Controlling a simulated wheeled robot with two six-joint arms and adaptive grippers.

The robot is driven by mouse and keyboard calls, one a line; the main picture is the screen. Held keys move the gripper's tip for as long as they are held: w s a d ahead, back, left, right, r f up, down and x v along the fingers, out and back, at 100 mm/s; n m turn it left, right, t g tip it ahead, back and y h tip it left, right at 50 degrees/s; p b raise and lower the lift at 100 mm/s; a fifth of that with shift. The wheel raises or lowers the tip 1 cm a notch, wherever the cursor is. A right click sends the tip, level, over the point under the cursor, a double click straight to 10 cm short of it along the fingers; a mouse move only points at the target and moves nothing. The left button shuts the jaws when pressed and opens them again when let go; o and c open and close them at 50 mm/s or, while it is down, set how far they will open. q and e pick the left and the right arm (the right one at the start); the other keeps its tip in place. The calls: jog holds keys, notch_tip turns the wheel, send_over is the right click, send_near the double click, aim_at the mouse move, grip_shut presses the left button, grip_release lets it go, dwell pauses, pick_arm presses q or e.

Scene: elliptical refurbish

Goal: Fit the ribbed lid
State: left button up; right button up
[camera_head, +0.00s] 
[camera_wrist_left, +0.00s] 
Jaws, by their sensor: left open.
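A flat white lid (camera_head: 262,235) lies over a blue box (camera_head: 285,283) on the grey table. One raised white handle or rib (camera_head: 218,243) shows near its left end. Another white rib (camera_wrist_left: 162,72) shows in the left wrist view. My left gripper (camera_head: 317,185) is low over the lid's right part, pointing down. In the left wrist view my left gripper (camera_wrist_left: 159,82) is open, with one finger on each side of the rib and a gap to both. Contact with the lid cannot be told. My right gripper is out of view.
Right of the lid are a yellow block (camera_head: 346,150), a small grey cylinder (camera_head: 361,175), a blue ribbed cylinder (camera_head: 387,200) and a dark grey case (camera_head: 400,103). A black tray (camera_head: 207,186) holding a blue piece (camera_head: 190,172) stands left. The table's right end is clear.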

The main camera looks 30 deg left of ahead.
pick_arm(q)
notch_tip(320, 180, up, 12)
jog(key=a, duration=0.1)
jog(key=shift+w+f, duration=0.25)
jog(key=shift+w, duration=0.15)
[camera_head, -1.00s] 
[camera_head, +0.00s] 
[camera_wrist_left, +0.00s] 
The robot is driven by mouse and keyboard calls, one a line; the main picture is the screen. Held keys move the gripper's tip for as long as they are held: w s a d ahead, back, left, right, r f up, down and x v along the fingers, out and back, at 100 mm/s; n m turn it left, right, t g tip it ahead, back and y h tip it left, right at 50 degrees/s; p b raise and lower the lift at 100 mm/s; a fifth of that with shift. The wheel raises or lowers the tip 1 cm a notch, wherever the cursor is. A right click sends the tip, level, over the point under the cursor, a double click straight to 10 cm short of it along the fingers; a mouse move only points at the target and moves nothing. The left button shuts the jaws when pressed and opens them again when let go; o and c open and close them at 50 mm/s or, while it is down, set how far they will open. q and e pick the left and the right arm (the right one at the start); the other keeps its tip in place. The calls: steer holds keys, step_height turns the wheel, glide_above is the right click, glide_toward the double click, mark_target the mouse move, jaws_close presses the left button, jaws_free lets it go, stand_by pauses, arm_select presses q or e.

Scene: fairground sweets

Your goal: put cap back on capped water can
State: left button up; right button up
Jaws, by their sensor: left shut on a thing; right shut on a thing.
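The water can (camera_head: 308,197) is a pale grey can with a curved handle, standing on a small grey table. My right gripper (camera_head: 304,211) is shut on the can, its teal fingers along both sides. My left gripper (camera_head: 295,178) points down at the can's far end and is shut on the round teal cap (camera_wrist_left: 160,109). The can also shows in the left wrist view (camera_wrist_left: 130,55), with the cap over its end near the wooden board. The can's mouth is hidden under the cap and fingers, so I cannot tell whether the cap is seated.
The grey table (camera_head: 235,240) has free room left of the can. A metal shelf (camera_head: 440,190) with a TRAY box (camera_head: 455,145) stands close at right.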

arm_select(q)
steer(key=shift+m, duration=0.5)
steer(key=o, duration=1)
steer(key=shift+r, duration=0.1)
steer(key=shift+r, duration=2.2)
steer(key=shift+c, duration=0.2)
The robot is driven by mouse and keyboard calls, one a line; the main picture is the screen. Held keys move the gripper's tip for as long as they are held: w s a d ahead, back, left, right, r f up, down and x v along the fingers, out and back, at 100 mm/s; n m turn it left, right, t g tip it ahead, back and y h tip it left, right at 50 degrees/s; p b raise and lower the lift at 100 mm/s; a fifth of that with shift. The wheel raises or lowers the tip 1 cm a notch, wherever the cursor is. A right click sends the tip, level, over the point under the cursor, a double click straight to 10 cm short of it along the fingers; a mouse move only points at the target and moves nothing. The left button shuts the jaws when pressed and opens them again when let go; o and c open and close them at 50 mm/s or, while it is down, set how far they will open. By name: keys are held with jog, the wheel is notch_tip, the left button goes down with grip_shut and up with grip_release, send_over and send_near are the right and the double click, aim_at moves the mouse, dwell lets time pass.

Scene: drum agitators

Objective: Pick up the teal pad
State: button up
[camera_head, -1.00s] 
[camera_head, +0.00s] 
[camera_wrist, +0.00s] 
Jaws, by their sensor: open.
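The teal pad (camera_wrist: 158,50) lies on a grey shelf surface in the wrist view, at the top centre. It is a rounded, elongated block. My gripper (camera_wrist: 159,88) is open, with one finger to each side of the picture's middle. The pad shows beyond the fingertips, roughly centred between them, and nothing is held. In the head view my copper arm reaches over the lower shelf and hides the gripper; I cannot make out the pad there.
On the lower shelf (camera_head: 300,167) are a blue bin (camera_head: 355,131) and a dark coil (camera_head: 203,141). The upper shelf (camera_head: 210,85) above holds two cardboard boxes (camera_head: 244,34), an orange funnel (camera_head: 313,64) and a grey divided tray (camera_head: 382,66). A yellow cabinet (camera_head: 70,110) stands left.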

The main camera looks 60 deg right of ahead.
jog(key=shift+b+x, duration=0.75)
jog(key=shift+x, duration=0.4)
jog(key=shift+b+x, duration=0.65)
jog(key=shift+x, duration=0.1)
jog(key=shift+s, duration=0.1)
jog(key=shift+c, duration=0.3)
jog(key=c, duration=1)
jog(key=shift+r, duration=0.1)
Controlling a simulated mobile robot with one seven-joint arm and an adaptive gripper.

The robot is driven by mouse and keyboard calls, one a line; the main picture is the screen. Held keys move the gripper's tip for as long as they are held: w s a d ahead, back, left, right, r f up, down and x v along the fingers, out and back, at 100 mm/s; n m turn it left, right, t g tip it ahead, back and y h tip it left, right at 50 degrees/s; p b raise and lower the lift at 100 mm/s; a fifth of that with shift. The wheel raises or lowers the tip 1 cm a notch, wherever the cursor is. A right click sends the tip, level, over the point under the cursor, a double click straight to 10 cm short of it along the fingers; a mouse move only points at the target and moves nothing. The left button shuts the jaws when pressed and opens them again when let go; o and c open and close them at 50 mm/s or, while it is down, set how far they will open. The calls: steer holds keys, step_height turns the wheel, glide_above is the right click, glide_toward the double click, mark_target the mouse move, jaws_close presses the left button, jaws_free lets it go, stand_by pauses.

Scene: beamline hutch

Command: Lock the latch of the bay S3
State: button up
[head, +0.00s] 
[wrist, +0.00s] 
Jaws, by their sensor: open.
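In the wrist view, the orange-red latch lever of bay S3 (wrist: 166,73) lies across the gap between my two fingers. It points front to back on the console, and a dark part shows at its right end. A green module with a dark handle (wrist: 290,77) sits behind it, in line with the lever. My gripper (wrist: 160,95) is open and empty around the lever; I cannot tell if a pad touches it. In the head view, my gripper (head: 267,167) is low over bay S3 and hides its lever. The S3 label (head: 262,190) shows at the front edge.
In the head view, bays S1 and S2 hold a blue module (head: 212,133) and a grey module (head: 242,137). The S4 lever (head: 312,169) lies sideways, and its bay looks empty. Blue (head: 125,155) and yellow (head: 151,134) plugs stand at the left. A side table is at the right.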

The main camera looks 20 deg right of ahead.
^^^^^^^^^^^^^^^^
What you will do: Using the listing above, pull out all lines that hold the word "joint".

Correct result:
Controlling a simulated wheeled robot with two six-joint arms and adaptive grippers.
Controlling a simulated mobile robot with one seven-joint arm and an adaptive gripper.

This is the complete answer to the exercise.